What disturbs me in the book, however, are the usual good vs. evil tropes in the climate discussion, and his vision of the future that leaves out key elements altogether. All the corporations are bad, governments are parochial, and central bankers—who play a big part in the book—are limited-vision bankers who grudgingly agree to things proposed by the more enlightened. If you start with these tropes, then the solution you end up with is predictable—revolution and socialism.
Revolution
The real revolution in Robinson’s story begins with Crash Day, a day when self-selected eco-terrorists down twenty airplanes at once. The message? Stop flying. A continued campaign of such downings brings air travel to a halt. Likewise, they go after container ships that burn diesel fuel and shut that down. They go after corporate leaders who Robinson argues, in one of the non-fiction vignettes in this book, are among the 500 people or so who could change everything if they wanted to. Hence, Robinson's vision is that a self-styled, modern-day Robin Hood will go after a cabal of the wealthy and powerful to save humanity.
This is a dire vision—violence is the only solution to climate change, he seems to say, the only way to get humanity to change how it does things. Total power is given to the violent groups—including weapons that cannot be stopped and an all-knowing power that enables them to avoid being found out. The story has no accounts of the violent activists being taken down or stopped, but plenty of them expressing moral indignation at the correctness of their cause. Hence, the book sends the message: violence is the way.
My argument with this notion is not a pollyannish peacenik one. No, it is the corrosive fantasy that such a force could exist—all-powerful, all-knowing, and operating with superior morality to save the Earth. I object to the notion that this is how we will finally succeed because it represents, as Kafka said, a monstrous failure of imagination. Robinson says, in effect, that a terror war—The War for the Earth—is the answer the climate change. But worse, he makes it work based on this notion of the all-powerful, all-knowing, morally superior terrorist group that no one can touch. Is this our only salvation? The message seems to be that we are utterly disempowered to fix anything.
Socialism
It is inevitable and disappointing that the romance of the eco-terrorists becomes the romance of socialism. "People power" and the people finally making the bastards pay, and all that. Although Robinson talks about the limits of revolution, he expresses it as that one problem all revolutions have—they are empowered so long as they have someone to hate and get rid of, but once that is done, there is no plan for going forward.
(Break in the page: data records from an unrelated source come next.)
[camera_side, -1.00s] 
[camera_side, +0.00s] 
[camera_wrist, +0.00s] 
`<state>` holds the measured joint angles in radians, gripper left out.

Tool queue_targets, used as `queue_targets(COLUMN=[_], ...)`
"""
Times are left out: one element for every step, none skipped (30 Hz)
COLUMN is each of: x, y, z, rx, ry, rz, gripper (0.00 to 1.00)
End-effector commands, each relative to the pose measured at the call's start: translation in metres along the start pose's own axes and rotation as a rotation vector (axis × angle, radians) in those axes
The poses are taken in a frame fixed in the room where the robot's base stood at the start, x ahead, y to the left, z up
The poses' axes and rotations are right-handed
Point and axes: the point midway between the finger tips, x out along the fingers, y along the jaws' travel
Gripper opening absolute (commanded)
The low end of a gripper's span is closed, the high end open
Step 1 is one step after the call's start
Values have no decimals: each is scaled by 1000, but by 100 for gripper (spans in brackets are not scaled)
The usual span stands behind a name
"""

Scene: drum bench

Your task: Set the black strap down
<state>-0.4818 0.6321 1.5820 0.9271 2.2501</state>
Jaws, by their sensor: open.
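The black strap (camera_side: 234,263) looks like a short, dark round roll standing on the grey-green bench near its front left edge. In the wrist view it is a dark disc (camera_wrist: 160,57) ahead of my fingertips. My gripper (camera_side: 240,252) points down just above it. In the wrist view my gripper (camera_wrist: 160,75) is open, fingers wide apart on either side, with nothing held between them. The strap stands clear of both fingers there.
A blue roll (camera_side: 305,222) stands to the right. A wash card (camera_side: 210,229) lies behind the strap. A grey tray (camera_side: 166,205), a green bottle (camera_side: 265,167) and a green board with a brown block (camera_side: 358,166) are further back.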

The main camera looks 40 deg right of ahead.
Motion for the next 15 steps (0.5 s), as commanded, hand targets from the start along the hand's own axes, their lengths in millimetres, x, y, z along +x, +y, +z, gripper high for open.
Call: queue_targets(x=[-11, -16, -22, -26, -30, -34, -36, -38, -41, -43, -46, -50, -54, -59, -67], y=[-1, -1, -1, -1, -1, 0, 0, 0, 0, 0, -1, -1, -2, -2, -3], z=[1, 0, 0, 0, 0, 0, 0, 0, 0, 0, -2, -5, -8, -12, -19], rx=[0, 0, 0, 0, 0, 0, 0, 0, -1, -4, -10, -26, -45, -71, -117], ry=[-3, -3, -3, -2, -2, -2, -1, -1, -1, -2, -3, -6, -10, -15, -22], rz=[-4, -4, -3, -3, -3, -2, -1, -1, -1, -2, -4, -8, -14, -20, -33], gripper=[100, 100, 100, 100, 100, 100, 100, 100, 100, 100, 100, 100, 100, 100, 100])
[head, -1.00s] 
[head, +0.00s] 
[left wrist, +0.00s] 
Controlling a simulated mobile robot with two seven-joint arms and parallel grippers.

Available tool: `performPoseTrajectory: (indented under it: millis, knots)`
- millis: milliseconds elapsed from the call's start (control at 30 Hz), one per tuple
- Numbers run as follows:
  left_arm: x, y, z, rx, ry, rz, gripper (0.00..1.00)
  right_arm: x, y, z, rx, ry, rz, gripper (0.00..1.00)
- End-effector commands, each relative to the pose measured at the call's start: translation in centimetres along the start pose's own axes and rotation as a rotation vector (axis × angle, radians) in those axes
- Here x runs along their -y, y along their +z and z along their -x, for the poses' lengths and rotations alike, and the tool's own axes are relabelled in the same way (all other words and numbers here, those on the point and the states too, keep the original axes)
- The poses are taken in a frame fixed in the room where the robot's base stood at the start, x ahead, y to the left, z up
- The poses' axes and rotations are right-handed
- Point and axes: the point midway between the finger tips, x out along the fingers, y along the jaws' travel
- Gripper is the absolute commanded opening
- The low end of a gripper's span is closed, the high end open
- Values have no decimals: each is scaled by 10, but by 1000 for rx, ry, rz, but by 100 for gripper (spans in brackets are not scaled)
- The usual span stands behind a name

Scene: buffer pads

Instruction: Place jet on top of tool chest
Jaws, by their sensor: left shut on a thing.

That's when revolutions get lost. So he gives them a path of socialism.
The problem with socialism, of course, is that it never remains a people-driven movement because it can’t. New folks rise to leadership, and therefore power, and they become the new power elites—usually, power elites who are soon enough corrupt power elites. This is why socialist revolutions tend toward dictatorship. While the dream of socialism is that it serves the people, the actuality is that it always serves the power elites—it’s just that it is a different set of power elites with a slightly different stated ideology than the one that preceded it. These differences can be real enough, but to dream that the people are now in control is an exercise in self-delusion.
These, however, are common criticisms of socialism. The bigger point is that socialism is not the only option, and in celebrating it, Robinson completely misses the other options. There is, of course, a necessity to move beyond capitalism as we have known it to solve climate change. But if the only option you can come up with in a rapidly changing world is a 170-year-old idea, I suggest you aren’t thinking very well. The non-capitalist or post-capitalist world we are moving toward has an enormous range of possibilities based on technological changes that enable new ways of being. Robinson only dabbles here with the invention of the carbon coin utilizing blockchain technology. Yes, it unlocks tremendous new wealth in a “for the people” kind of way, but fails to consider the impact of more revolutionary technology on the post-capitalist world. Robots, 3D printing, artificial intelligence, automation, networks, and blockchain all present possibilities and likelihoods far beyond what he has portrayed here. It seems that rather than trying to imagine what a post-capitalist world would look like, he just found it easier to stay with socialism as the tried and true alternative. The book, and his vision, suffer because of it.
Summary
Although this book was lauded by many as "ultimately hopeful," I don't read it that way. Yes, at the end of the story, it appears that humanity is successful against climate change, but only through the savvy attacks by sophisticated eco-terrorists who can’t be beaten because of a secret weapon, and only when central bankers create a floor to uphold a global socialist system. Fortunately, those aren’t the only conditions by which we can beat climate change. Good thing, because if they are, humanity is screwed.